§ Dataset section
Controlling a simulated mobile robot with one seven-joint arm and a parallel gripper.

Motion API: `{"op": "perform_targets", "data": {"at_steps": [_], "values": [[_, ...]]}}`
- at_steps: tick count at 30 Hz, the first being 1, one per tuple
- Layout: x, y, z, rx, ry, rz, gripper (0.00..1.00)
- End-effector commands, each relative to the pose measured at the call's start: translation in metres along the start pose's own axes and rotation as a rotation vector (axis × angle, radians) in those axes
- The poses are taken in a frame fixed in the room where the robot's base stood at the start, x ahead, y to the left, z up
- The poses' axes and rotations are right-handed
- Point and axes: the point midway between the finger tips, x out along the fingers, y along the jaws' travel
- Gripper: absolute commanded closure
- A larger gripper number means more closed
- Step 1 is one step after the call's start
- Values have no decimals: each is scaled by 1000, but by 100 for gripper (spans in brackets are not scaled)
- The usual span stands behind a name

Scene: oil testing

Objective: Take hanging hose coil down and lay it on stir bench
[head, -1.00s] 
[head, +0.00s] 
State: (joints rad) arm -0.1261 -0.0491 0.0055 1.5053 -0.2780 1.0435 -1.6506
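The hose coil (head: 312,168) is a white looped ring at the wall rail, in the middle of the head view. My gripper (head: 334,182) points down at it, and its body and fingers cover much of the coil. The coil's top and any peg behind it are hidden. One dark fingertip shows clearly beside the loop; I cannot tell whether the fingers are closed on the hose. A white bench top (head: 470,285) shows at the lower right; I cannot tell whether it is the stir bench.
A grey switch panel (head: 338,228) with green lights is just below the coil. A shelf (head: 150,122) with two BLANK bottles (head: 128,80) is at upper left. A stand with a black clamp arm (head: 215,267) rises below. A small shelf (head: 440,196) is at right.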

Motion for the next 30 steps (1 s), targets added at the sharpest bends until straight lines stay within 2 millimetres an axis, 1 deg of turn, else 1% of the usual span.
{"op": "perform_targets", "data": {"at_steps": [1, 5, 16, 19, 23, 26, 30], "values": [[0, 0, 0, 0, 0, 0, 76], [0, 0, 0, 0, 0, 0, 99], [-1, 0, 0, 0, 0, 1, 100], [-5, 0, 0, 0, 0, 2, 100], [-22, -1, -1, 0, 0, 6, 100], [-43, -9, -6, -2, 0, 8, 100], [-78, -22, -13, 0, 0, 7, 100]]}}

§ Aim
Search the preceding listing for the word "each" and pull out every line that holds it.

§ Response
- End-effector commands, each relative to the pose measured at the call's start: translation in metres along the start pose's own axes and rotation as a rotation vector (axis × angle, radians) in those axes
- Values have no decimals: each is scaled by 1000, but by 100 for gripper (spans in brackets are not scaled)

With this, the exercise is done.